▶ _Exercise description_: Using the listing below, select the lines with the word "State" and copy them.
-- Start of Records for processing --
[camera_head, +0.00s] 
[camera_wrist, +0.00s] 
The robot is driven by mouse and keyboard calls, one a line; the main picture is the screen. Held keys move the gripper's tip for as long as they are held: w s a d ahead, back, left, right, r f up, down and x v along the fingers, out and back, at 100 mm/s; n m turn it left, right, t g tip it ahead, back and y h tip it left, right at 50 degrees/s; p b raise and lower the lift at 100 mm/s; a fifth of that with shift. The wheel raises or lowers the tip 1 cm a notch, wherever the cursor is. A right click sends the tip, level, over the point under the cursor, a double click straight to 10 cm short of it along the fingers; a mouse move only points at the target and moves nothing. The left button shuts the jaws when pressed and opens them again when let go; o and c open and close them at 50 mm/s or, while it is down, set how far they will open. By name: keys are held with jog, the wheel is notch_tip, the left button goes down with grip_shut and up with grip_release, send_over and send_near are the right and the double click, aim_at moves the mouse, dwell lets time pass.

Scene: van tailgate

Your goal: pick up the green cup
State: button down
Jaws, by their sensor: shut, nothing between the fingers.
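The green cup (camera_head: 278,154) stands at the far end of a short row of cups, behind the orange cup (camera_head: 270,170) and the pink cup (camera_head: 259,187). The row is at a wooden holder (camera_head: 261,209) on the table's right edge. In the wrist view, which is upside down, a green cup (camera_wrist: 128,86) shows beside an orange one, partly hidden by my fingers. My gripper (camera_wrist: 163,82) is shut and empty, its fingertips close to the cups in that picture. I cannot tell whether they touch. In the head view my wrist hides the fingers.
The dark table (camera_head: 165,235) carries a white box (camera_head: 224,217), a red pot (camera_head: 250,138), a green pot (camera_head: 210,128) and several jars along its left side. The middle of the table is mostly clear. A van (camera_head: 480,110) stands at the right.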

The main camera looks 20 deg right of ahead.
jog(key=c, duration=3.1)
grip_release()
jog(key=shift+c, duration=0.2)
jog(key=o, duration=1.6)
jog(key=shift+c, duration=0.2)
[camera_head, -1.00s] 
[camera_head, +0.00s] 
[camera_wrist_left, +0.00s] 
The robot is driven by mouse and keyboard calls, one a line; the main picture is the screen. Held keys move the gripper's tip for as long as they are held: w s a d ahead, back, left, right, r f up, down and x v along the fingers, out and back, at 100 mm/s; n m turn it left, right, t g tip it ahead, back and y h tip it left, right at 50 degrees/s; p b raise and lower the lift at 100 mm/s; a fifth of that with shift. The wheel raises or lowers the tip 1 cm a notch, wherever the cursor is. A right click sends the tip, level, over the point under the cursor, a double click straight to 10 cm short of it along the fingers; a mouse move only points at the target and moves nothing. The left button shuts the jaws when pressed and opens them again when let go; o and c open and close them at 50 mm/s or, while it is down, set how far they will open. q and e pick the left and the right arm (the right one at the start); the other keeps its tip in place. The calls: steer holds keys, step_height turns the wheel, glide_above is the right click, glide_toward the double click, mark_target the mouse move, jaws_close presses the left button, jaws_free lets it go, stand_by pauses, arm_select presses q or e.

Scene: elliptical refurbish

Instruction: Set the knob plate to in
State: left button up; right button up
-- End of Records for processing --
▶ _Output below_:
State: button down
State: left button up; right button up

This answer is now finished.